*Data section*.

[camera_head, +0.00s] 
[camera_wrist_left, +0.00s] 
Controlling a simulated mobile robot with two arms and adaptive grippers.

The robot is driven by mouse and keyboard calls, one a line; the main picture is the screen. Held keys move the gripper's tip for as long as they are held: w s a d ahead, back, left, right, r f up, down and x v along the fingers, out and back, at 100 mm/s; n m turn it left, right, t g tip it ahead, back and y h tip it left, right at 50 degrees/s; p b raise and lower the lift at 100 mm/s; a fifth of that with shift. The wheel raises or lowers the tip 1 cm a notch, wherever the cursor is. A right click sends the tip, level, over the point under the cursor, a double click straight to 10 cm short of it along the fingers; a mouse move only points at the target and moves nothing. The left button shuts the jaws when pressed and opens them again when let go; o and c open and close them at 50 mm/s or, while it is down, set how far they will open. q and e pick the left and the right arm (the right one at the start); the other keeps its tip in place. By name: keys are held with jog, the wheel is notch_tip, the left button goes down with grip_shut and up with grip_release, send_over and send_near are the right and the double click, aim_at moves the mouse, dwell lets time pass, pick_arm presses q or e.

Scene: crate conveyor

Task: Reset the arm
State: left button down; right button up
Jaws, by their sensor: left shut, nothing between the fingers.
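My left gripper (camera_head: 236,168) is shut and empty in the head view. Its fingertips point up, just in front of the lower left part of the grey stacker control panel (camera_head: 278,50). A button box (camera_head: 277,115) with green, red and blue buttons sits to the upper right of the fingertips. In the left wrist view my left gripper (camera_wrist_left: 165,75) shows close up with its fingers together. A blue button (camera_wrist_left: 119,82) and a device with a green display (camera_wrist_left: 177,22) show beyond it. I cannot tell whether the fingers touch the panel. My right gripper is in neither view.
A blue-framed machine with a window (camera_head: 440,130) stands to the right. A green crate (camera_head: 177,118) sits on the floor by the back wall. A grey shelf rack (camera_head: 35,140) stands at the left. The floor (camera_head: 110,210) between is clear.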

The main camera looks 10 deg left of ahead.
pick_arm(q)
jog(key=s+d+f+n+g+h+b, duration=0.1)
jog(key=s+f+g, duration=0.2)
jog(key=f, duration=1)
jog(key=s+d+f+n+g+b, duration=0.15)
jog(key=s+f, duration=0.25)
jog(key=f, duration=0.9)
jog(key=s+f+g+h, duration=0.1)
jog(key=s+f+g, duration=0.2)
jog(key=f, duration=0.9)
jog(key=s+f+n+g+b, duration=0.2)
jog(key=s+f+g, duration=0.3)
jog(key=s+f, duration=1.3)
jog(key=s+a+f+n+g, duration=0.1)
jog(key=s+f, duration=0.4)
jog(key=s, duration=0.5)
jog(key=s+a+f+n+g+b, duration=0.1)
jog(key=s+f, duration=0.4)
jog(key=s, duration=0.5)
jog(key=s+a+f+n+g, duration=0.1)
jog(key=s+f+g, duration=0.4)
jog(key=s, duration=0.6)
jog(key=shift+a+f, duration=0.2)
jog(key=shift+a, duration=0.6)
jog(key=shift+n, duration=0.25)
---
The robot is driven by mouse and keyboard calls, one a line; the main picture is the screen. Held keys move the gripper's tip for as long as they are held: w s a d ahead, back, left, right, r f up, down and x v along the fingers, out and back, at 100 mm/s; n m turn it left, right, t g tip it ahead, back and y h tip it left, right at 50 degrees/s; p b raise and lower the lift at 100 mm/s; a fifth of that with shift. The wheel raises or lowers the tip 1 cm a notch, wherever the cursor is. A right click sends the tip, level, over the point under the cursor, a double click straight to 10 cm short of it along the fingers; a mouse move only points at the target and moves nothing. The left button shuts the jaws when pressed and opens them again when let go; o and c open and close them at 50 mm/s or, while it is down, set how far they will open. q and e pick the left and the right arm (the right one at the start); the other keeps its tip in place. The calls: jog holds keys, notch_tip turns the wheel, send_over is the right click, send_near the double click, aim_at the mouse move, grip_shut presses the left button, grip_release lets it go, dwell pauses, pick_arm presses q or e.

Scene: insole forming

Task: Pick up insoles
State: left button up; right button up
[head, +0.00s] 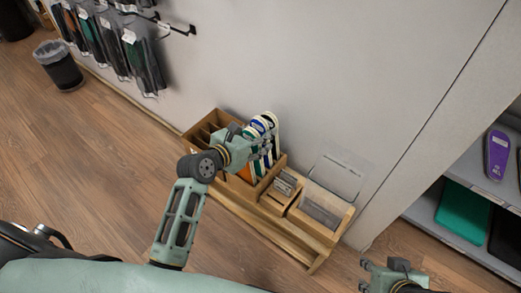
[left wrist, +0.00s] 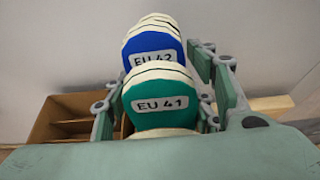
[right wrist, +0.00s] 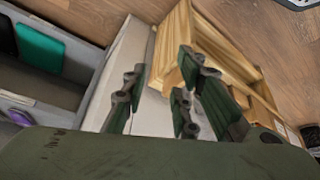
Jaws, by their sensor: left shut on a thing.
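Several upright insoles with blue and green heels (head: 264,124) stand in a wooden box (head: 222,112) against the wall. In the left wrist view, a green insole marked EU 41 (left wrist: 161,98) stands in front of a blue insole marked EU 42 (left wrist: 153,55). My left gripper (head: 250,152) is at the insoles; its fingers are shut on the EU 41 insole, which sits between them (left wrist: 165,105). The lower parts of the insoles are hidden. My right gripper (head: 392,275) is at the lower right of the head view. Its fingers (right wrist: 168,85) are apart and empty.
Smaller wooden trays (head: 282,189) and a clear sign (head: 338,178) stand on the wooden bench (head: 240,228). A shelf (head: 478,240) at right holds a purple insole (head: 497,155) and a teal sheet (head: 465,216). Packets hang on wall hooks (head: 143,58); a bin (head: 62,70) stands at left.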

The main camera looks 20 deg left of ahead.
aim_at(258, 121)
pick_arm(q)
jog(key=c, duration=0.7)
---
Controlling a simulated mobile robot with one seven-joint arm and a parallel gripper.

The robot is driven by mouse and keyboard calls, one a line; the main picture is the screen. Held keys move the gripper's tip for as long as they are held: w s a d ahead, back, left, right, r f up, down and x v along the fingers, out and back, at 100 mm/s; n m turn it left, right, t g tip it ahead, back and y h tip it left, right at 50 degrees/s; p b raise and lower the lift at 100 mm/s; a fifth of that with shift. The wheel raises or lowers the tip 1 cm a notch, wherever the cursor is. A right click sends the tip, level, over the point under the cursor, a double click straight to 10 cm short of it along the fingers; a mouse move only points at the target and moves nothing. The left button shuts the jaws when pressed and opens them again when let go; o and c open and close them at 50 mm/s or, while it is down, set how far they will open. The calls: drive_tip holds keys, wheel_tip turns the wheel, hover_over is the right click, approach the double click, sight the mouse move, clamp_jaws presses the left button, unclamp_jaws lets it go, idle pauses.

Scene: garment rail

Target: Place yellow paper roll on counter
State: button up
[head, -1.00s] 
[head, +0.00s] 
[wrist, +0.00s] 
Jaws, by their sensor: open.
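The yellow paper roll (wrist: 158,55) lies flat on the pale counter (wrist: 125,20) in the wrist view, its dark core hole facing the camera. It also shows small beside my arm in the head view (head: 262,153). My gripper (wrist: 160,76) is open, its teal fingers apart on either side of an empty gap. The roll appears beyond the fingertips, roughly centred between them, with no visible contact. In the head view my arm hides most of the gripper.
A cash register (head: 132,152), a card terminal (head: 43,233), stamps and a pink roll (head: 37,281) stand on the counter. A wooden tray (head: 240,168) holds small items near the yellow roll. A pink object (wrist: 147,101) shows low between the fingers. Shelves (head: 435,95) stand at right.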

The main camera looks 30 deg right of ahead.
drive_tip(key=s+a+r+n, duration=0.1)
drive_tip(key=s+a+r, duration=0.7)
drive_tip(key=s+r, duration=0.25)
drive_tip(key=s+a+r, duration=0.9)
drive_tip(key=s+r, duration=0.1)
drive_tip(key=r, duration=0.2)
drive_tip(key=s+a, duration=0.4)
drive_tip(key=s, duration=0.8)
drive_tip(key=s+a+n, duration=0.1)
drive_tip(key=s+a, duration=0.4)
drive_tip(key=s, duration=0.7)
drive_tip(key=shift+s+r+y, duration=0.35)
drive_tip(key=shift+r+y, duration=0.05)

*Task objective*.
Repeat these lines exactly and nothing more: the one containing "[camera_head, +0.00s]", the one containing "State: left button down; right button up", and all the lines between.

*Output for this exercise*.
[camera_head, +0.00s] 
[camera_wrist_left, +0.00s] 
Controlling a simulated mobile robot with two arms and adaptive grippers.

The robot is driven by mouse and keyboard calls, one a line; the main picture is the screen. Held keys move the gripper's tip for as long as they are held: w s a d ahead, back, left, right, r f up, down and x v along the fingers, out and back, at 100 mm/s; n m turn it left, right, t g tip it ahead, back and y h tip it left, right at 50 degrees/s; p b raise and lower the lift at 100 mm/s; a fifth of that with shift. The wheel raises or lowers the tip 1 cm a notch, wherever the cursor is. A right click sends the tip, level, over the point under the cursor, a double click straight to 10 cm short of it along the fingers; a mouse move only points at the target and moves nothing. The left button shuts the jaws when pressed and opens them again when let go; o and c open and close them at 50 mm/s or, while it is down, set how far they will open. q and e pick the left and the right arm (the right one at the start); the other keeps its tip in place. By name: keys are held with jog, the wheel is notch_tip, the left button goes down with grip_shut and up with grip_release, send_over and send_near are the right and the double click, aim_at moves the mouse, dwell lets time pass, pick_arm presses q or e.

Scene: crate conveyor

Task: Reset the arm
State: left button down; right button up

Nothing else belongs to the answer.